El lago se llama La Blisière; en verdad se trata de un embalse, construido en 1677 para proveer de fuerza hidráulica a unos antiguos altos hornos de hierro. Es una masa de agua que impresiona por inesperada, de un kilómetro de longitud y rodeada por los árboles de la Juigné. Es un espacio solitario porque es propiedad privada, como lo es el bosque: son coto de caza y reserva de pesca, además de explotación maderera. En uno de los senderos de acceso al lago, alguien dejó apoyado sobre unas zarzas un cartel de madera. El paso del tiempo y la lluvia lo han ido royendo, pero todavía pueden leerse en él los nombres y apellidos de nueve hombres. Y debajo de los nombres, una frase: «Homenaje a nuestros mártires. No los olvidaremos jamás».

Era una tarde más de lluvia intermitente en el Alto Anjou. Cansado de esperar a que el cielo se desencapotara, buscando aleatoriamente en el mapa, decidí visitar el lago de La Blisière. Llevaba una semana residiendo en el château de Vengeau, un palacio escondido detrás de su granja y protegido por dos torreones. Vengeau es también un vergel, un refugio para multitud de aves, amenizado de día por la banda sonora de las tórtolas y de noche, por la del búho. El Alto Anjou y los departamentos del Loira son un paisaje bordado por castillos medievales, palacios e hipódromos. Fueron la columna vertebral de la Francia monárquica, hoy es un lugar de sólido bienestar, orden y paz social. Parte de los dominios de Vengeau pueden alquilarse. El castillo fue expropiado tras la Revolución francesa y adquirido sucesivamente por notables familias burguesas. En Vengeau hay actividad todo el año: el trajín de sus propietarios y de su perra; las apariciones de un gato solitario, la hiperactividad de un matrimonio de campesinos jubilados que echan una mano en la finca o asisten en partidas de caza del jabalí. En Vengeau tienen huertos, jardines y también tienen el Araize, un arroyo que rebosa de vida: riega los campos, en sus vados saltan las liebres y beben los corzos. Las arañas tigre cazan y devoran todo lo que pueden. En el Araize también anidan perdices y tiene su madriguera una familia de coipús, un roedor gigante de Sudamérica, animal que fue importado a Europa para la industria peletera europea y que hoy es una especie invasora a exterminar. Solo la capilla del palacio, dedicada a San Blas, parece detenida en el pasado, atrapada por las telarañas.

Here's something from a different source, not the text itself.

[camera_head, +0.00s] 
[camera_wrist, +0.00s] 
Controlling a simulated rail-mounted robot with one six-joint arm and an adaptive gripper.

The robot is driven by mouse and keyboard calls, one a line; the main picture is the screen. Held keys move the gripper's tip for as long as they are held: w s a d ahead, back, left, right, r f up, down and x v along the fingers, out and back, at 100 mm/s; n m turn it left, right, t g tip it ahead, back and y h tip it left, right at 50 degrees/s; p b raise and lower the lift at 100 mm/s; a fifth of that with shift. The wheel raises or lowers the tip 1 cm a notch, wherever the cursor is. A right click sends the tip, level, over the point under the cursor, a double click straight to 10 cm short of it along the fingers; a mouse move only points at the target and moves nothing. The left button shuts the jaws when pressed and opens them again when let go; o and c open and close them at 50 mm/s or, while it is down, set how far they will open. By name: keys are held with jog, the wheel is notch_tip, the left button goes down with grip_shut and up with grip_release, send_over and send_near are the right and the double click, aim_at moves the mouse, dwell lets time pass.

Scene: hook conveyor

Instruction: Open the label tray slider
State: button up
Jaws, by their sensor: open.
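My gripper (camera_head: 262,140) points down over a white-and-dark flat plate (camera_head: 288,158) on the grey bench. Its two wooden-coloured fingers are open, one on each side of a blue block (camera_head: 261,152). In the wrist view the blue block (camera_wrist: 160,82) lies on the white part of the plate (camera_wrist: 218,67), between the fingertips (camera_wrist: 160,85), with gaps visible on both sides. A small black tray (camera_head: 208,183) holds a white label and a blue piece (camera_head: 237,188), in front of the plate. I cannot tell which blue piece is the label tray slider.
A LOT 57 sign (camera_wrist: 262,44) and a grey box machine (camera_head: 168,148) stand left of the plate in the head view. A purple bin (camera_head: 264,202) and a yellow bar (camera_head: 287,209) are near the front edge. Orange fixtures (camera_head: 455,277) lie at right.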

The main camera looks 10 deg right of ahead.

El recorrido desde Vengeau a La Blisière son doce kilómetros serpenteando entre granjas, graneros y establos. Zarzas, nogales, robles, castaños y mucho campo. Hay que cruzar Carbay, un pueblo de 250 almas con una pequeña escuela de primaria y una máquina de venta de baguettes en la plaza de la iglesia. Cada pocos kilómetros cruzan la carretera estrechas vías asfaltadas que conducen a granjas, y cada granja es como una pequeña ciudad.

Llegados a las inmediaciones de La Blisière, Google Maps, el ojo que todo lo ve, indica que desde una hacienda llamada Bouvenay sale una pista hacia la orilla del lago. La pista, de unos 200 metros, pasa por un maizal y por un prado con un rebaño de vacas «rouge» —una denominación autóctona, de colores blanco y ocre—. A lo lejos, dos grandes veletas chirrían con cada golpe del viento. Los restos de un jabalí se pudren entre tallos caídos de maíz, quizás víctima de una trampa.

El cartel con los nueve nombres y apellidos fue lo primero que vi. Lo fotografié y continué mi marcha hasta un desvencijado chalet, refugio de leñadores, construido junto al dique que regula la circulación del agua. Frente a la casa nacen varias pistas forestales, algunas abiertas recientemente. Tomé la segunda ruta, la que seguía recto hacia una laguna hoy seca, en medio del bosque. Avanzaba reflexionando sobre aquel cartel con sus nueve nombres y en todas partes creía ver señales. Me detenía cuando me sorprendía un animal, o cuando me encontraba tocones de pino, negros como el betún, quemados y barnizados con una pasta que formaron lluvia y ceniza. ¿Para qué servía aquello a los leñadores? Al llegar a la laguna hoy reseca, sobre otro tocón descubrí otro símbolo, una flecha hecha con ramas. La flecha señalaba hacia el este, pero yo proseguí hacia el oeste.

 

Aquella misma noche, de vuelta en Vengeau, investigué sobre los nueve nombres de La Blisière:

«Agnes Adrien. Empleado municipal.

Babin Louis. Radiólogo.

Barroux Paul. Maestro.

Gosset Raoul. Electricista.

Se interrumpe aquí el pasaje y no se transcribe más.